Your goal: Pictures don't belong in the copy; print all the records exactly.

Rows from a robot dataset:
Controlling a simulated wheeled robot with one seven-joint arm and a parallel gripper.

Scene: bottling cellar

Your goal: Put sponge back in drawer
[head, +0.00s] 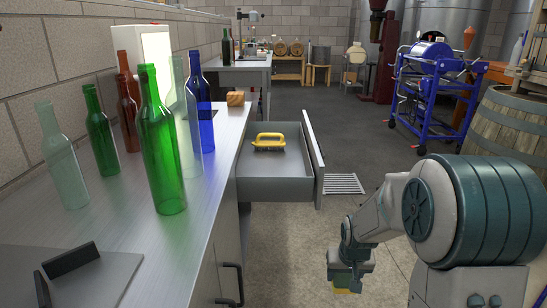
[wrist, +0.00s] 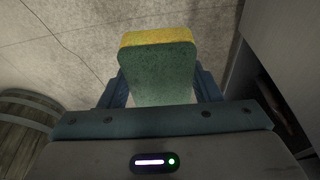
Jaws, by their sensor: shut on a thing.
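My gripper (wrist: 161,92) is shut on a sponge (wrist: 158,75), green on its broad face with a yellow layer at the far edge. In the head view my gripper (head: 346,282) hangs low over the floor, and a bit of the yellow of the sponge (head: 343,291) shows beneath it. The grey drawer (head: 276,189) stands pulled open from the steel counter, farther off and to the left of my gripper. A brush with a yellow handle (head: 268,140) lies inside the drawer toward its back.
Several glass bottles, among them a green one (head: 165,150) and a blue one (head: 201,100), stand on the counter (head: 110,225) at left. A small wooden block (head: 235,98) sits near the drawer. A barrel (head: 510,130) stands at right.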

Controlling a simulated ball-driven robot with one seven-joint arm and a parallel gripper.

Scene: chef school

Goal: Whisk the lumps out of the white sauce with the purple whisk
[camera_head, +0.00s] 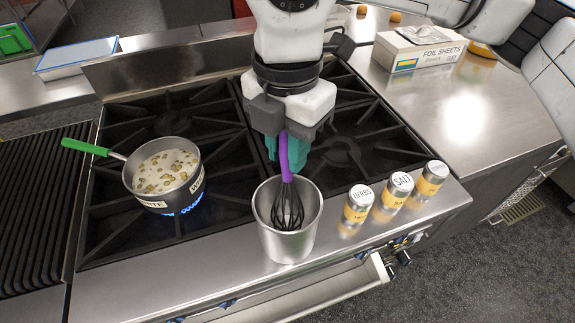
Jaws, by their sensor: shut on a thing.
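The purple whisk (284,157) has a purple handle and dark wires. My gripper (284,148), with teal fingers, is shut on its handle. The whisk's wire head hangs down inside a steel canister (270,243) on the front ledge of the stove; whether it touches the canister is hard to tell. The white sauce (160,163) is in a steel saucepan (192,197) on the left front burner. Tan lumps dot its surface. The pan has a green handle (84,146) pointing left and a partly readable label. A blue flame burns beneath it.
Several shakers stand right of the canister, including herbs (358,206) and salt (396,190). A foil sheets box (430,50) sits on the right counter. Black grates (222,150) surround the pan. A ribbed grill (40,190) lies at the far left.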

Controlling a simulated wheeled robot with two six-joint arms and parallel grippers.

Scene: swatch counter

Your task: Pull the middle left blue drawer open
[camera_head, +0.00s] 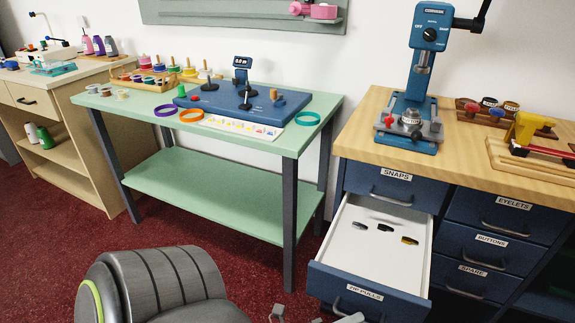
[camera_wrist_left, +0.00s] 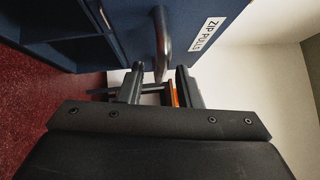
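The middle left blue drawer (camera_head: 372,292), labelled ZIP PULLS, stands well out of the cabinet below the SNAPS drawer. Its white inside shows, with small grey, black and yellow pieces (camera_head: 384,228) on its floor. Its metal bar handle (camera_head: 358,308) is on the front, near the picture's bottom edge. In the left wrist view, my left gripper (camera_wrist_left: 160,90) has its two fingers apart, and the handle (camera_wrist_left: 163,45) runs down to the gap between them. I cannot tell whether a finger touches it. My right gripper is not in view.
The SNAPS drawer (camera_head: 393,184) above and the EYELETS (camera_head: 508,214), BUTTONS (camera_head: 488,247) and SPARE (camera_head: 470,277) drawers at right are closed. A blue press (camera_head: 410,126) stands on the wooden top. A green table (camera_head: 225,185) is at left; red carpet (camera_head: 225,258) lies between.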

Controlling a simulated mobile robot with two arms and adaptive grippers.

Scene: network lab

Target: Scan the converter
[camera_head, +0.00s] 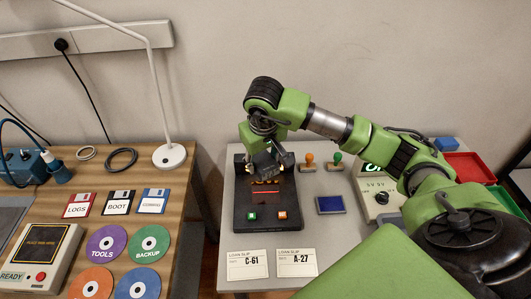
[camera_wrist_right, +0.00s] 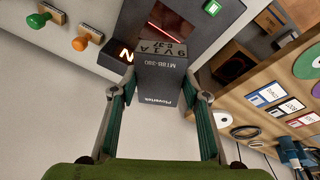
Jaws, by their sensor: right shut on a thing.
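In the head view the converter (camera_head: 285,160) is held above the rear part of a black scanner (camera_head: 242,207). The scanner has a red-lit window, a green button (camera_head: 252,216) and an orange button (camera_head: 282,215). In the right wrist view the converter's far end is near the red window (camera_wrist_right: 164,20); I cannot tell whether they touch. The converter partly covers the scanner's lit orange display.
Two stamps (camera_head: 309,162) and a blue ink pad (camera_head: 330,205) lie right of the scanner. Loan slips C-61 (camera_head: 247,264) and A-27 (camera_head: 297,262) lie in front. A scale (camera_head: 378,195) and red and green trays (camera_head: 470,167) stand further right. A wooden desk (camera_head: 188,190) with disks is left, across a gap.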

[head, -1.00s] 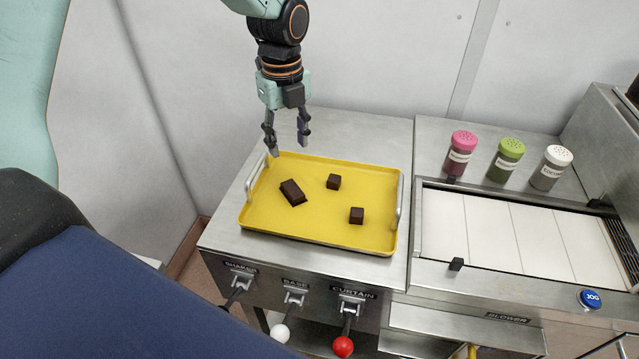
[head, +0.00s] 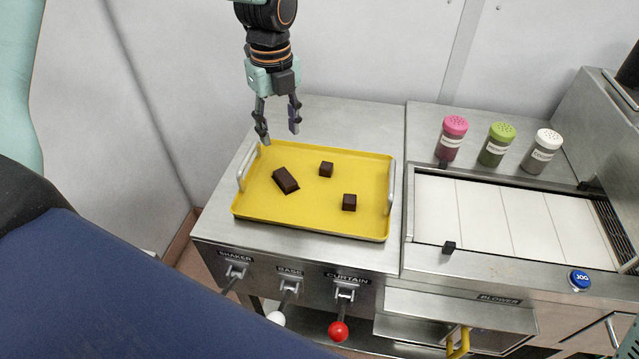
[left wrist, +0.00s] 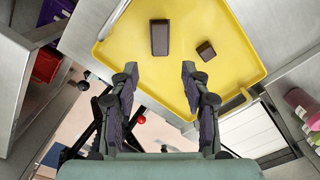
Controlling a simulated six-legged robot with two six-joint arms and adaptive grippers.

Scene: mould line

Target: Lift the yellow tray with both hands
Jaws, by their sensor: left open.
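The yellow tray (head: 320,222) lies flat on the steel counter. It has a metal handle (head: 247,168) on its left side and another (head: 391,188) on its right. Three dark brown blocks lie in it: a longer one (head: 285,180) and two small cubes (head: 326,169) and (head: 349,202). My left gripper (head: 281,138) is open and empty above the tray's back left edge, its fingers pointing down. In the left wrist view the tray (left wrist: 215,75) shows beyond the open fingers (left wrist: 160,80).
Pink (head: 452,138), green (head: 496,145) and white (head: 543,151) capped shakers stand at the back right. A white-slatted conveyor (head: 510,220) lies right of the tray. Levers with white (head: 276,318) and red (head: 338,331) knobs stick out at the counter front.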

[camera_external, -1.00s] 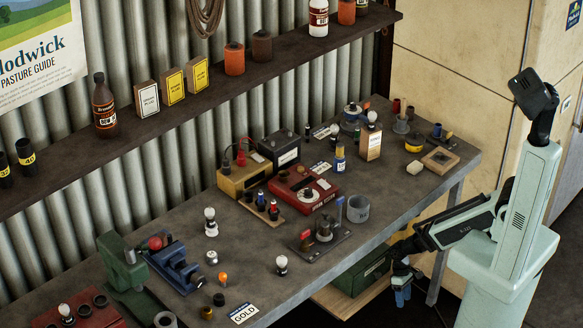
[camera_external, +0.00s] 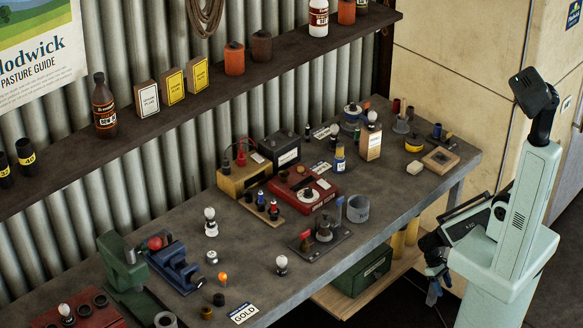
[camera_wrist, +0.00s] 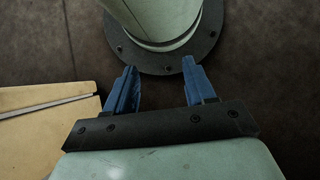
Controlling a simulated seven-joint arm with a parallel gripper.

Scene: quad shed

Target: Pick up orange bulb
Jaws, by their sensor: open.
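The small orange bulb (camera_external: 223,278) stands on the near part of the workbench (camera_external: 262,262), just behind the GOLD label. It does not show in the wrist view. My gripper (camera_external: 434,292) hangs at the right, beyond the bench's front edge and below its top, far from the bulb. In the wrist view my gripper (camera_wrist: 157,80) has its two blue fingers apart with nothing between them, over the dark floor near my round base.
White bulbs (camera_external: 281,264) stand near the orange one. The GOLD label (camera_external: 243,313), a blue vise (camera_external: 176,268) and dark caps (camera_external: 218,299) lie close by.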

Reply:
Controlling a simulated wheeled robot with one seven-joint arm and a parallel gripper.

Scene: bottling cellar

Your goal: Put sponge back in drawer
[head, +0.00s] 
[wrist, +0.00s] 
Jaws, by their sensor: shut on a thing.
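My gripper (wrist: 161,92) is shut on a sponge (wrist: 158,75), green on its broad face with a yellow layer at the far edge. In the head view my gripper (head: 346,282) hangs low over the floor, and a bit of the yellow of the sponge (head: 343,291) shows beneath it. The grey drawer (head: 276,189) stands pulled open from the steel counter, farther off and to the left of my gripper. A brush with a yellow handle (head: 268,140) lies inside the drawer toward its back.
Several glass bottles, among them a green one (head: 165,150) and a blue one (head: 201,100), stand on the counter (head: 110,225) at left. A small wooden block (head: 235,98) sits near the drawer. A barrel (head: 510,130) stands at right.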

Controlling a simulated ball-driven robot with one seven-joint arm and a parallel gripper.

Scene: chef school

Goal: Whisk the lumps out of the white sauce with the purple whisk
[camera_head, +0.00s] 
Jaws, by their sensor: shut on a thing.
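The purple whisk (284,157) has a purple handle and dark wires. My gripper (284,148), with teal fingers, is shut on its handle. The whisk's wire head hangs down inside a steel canister (270,243) on the front ledge of the stove; whether it touches the canister is hard to tell. The white sauce (160,163) is in a steel saucepan (192,197) on the left front burner. Tan lumps dot its surface. The pan has a green handle (84,146) pointing left and a partly readable label. A blue flame burns beneath it.
Several shakers stand right of the canister, including herbs (358,206) and salt (396,190). A foil sheets box (430,50) sits on the right counter. Black grates (222,150) surround the pan. A ribbed grill (40,190) lies at the far left.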

Controlling a simulated wheeled robot with two six-joint arms and parallel grippers.

Scene: swatch counter

Your task: Pull the middle left blue drawer open
[camera_head, +0.00s] 
[camera_wrist_left, +0.00s] 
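The middle left blue drawer (camera_head: 372,292), labelled ZIP PULLS, stands well out of the cabinet below the SNAPS drawer. Its white inside shows, with small grey, black and yellow pieces (camera_head: 384,228) on its floor. Its metal bar handle (camera_head: 358,308) is on the front, near the picture's bottom edge. In the left wrist view, my left gripper (camera_wrist_left: 160,90) has its two fingers apart, and the handle (camera_wrist_left: 163,45) runs down to the gap between them. I cannot tell whether a finger touches it. My right gripper is not in view.
The SNAPS drawer (camera_head: 393,184) above and the EYELETS (camera_head: 508,214), BUTTONS (camera_head: 488,247) and SPARE (camera_head: 470,277) drawers at right are closed. A blue press (camera_head: 410,126) stands on the wooden top. A green table (camera_head: 225,185) is at left; red carpet (camera_head: 225,258) lies between.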

Controlling a simulated mobile robot with two arms and adaptive grippers.

Scene: network lab

Target: Scan the converter
[camera_head, +0.00s] 
[camera_wrist_right, +0.00s] 
Jaws, by their sensor: right shut on a thing.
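In the head view the converter (camera_head: 285,160) is held above the rear part of a black scanner (camera_head: 242,207). The scanner has a red-lit window, a green button (camera_head: 252,216) and an orange button (camera_head: 282,215). In the right wrist view the converter's far end is near the red window (camera_wrist_right: 164,20); I cannot tell whether they touch. The converter partly covers the scanner's lit orange display.
Two stamps (camera_head: 309,162) and a blue ink pad (camera_head: 330,205) lie right of the scanner. Loan slips C-61 (camera_head: 247,264) and A-27 (camera_head: 297,262) lie in front. A scale (camera_head: 378,195) and red and green trays (camera_head: 470,167) stand further right. A wooden desk (camera_head: 188,190) with disks is left, across a gap.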

[head, -1.00s] 
[head, +0.00s] 
[left wrist, +0.00s] 
Controlling a simulated six-legged robot with two six-joint arms and adaptive grippers.

Scene: mould line

Target: Lift the yellow tray with both hands
Jaws, by their sensor: left open.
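The yellow tray (head: 320,222) lies flat on the steel counter. It has a metal handle (head: 247,168) on its left side and another (head: 391,188) on its right. Three dark brown blocks lie in it: a longer one (head: 285,180) and two small cubes (head: 326,169) and (head: 349,202). My left gripper (head: 281,138) is open and empty above the tray's back left edge, its fingers pointing down. In the left wrist view the tray (left wrist: 215,75) shows beyond the open fingers (left wrist: 160,80).
Pink (head: 452,138), green (head: 496,145) and white (head: 543,151) capped shakers stand at the back right. A white-slatted conveyor (head: 510,220) lies right of the tray. Levers with white (head: 276,318) and red (head: 338,331) knobs stick out at the counter front.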

[camera_external, -1.00s] 
[camera_external, +0.00s] 
[camera_wrist, +0.00s] 
Controlling a simulated seven-joint arm with a parallel gripper.

Scene: quad shed

Target: Pick up orange bulb
Jaws, by their sensor: open.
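The small orange bulb (camera_external: 223,278) stands on the near part of the workbench (camera_external: 262,262), just behind the GOLD label. It does not show in the wrist view. My gripper (camera_external: 434,292) hangs at the right, beyond the bench's front edge and below its top, far from the bulb. In the wrist view my gripper (camera_wrist: 157,80) has its two blue fingers apart with nothing between them, over the dark floor near my round base.
White bulbs (camera_external: 281,264) stand near the orange one. The GOLD label (camera_external: 243,313), a blue vise (camera_external: 176,268) and dark caps (camera_external: 218,299) lie close by.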

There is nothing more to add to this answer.